What is expected - Output the data that follows exactly, line for line.

Data shown -
## begin

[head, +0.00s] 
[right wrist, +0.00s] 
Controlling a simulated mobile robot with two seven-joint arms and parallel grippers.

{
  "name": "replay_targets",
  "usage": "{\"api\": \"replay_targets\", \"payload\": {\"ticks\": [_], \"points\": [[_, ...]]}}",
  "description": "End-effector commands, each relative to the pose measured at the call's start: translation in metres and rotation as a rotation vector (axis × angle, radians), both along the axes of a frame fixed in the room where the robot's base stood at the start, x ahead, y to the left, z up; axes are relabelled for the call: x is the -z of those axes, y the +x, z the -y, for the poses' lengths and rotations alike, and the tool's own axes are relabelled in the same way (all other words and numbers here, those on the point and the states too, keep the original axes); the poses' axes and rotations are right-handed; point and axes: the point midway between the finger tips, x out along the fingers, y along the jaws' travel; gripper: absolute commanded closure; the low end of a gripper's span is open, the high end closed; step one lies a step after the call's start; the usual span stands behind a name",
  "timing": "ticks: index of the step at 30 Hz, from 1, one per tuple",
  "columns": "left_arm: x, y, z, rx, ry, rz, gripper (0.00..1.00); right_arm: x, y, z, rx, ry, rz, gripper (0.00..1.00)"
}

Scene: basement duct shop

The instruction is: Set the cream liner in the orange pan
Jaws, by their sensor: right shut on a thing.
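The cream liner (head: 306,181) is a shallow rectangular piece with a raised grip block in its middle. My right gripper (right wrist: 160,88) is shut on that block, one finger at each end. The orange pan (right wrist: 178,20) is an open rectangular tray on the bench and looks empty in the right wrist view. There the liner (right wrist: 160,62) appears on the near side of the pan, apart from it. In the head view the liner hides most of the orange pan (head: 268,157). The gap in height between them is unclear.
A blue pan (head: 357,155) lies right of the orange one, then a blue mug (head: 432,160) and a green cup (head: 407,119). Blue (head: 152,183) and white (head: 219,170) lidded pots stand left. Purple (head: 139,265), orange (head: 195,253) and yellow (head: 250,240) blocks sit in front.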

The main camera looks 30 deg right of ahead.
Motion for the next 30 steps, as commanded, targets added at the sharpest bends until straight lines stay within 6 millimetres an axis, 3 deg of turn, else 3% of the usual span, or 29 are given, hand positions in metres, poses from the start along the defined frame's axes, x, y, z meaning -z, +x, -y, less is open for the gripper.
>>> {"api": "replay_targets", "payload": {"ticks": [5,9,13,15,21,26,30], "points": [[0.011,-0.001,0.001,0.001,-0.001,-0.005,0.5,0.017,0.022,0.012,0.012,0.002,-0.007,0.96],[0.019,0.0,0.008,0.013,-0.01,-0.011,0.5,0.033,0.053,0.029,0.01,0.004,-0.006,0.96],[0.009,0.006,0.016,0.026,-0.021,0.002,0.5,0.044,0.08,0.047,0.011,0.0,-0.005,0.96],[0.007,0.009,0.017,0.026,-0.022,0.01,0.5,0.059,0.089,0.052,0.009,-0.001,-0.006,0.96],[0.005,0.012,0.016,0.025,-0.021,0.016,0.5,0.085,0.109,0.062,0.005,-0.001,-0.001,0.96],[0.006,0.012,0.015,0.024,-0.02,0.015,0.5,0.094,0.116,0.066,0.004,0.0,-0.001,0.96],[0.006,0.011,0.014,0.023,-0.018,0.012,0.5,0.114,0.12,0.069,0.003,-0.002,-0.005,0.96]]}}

## end

Reply to the exercise -
[head, +0.00s] 
[right wrist, +0.00s] 
Controlling a simulated mobile robot with two seven-joint arms and parallel grippers.

{
  "name": "replay_targets",
  "usage": "{\"api\": \"replay_targets\", \"payload\": {\"ticks\": [_], \"points\": [[_, ...]]}}",
  "description": "End-effector commands, each relative to the pose measured at the call's start: translation in metres and rotation as a rotation vector (axis × angle, radians), both along the axes of a frame fixed in the room where the robot's base stood at the start, x ahead, y to the left, z up; axes are relabelled for the call: x is the -z of those axes, y the +x, z the -y, for the poses' lengths and rotations alike, and the tool's own axes are relabelled in the same way (all other words and numbers here, those on the point and the states too, keep the original axes); the poses' axes and rotations are right-handed; point and axes: the point midway between the finger tips, x out along the fingers, y along the jaws' travel; gripper: absolute commanded closure; the low end of a gripper's span is open, the high end closed; step one lies a step after the call's start; the usual span stands behind a name",
  "timing": "ticks: index of the step at 30 Hz, from 1, one per tuple",
  "columns": "left_arm: x, y, z, rx, ry, rz, gripper (0.00..1.00); right_arm: x, y, z, rx, ry, rz, gripper (0.00..1.00)"
}

Scene: basement duct shop

The instruction is: Set the cream liner in the orange pan
Jaws, by their sensor: right shut on a thing.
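The cream liner (head: 306,181) is a shallow rectangular piece with a raised grip block in its middle. My right gripper (right wrist: 160,88) is shut on that block, one finger at each end. The orange pan (right wrist: 178,20) is an open rectangular tray on the bench and looks empty in the right wrist view. There the liner (right wrist: 160,62) appears on the near side of the pan, apart from it. In the head view the liner hides most of the orange pan (head: 268,157). The gap in height between them is unclear.
A blue pan (head: 357,155) lies right of the orange one, then a blue mug (head: 432,160) and a green cup (head: 407,119). Blue (head: 152,183) and white (head: 219,170) lidded pots stand left. Purple (head: 139,265), orange (head: 195,253) and yellow (head: 250,240) blocks sit in front.

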The main camera looks 30 deg right of ahead.
Motion for the next 30 steps, as commanded, targets added at the sharpest bends until straight lines stay within 6 millimetres an axis, 3 deg of turn, else 3% of the usual span, or 29 are given, hand positions in metres, poses from the start along the defined frame's axes, x, y, z meaning -z, +x, -y, less is open for the gripper.
>>> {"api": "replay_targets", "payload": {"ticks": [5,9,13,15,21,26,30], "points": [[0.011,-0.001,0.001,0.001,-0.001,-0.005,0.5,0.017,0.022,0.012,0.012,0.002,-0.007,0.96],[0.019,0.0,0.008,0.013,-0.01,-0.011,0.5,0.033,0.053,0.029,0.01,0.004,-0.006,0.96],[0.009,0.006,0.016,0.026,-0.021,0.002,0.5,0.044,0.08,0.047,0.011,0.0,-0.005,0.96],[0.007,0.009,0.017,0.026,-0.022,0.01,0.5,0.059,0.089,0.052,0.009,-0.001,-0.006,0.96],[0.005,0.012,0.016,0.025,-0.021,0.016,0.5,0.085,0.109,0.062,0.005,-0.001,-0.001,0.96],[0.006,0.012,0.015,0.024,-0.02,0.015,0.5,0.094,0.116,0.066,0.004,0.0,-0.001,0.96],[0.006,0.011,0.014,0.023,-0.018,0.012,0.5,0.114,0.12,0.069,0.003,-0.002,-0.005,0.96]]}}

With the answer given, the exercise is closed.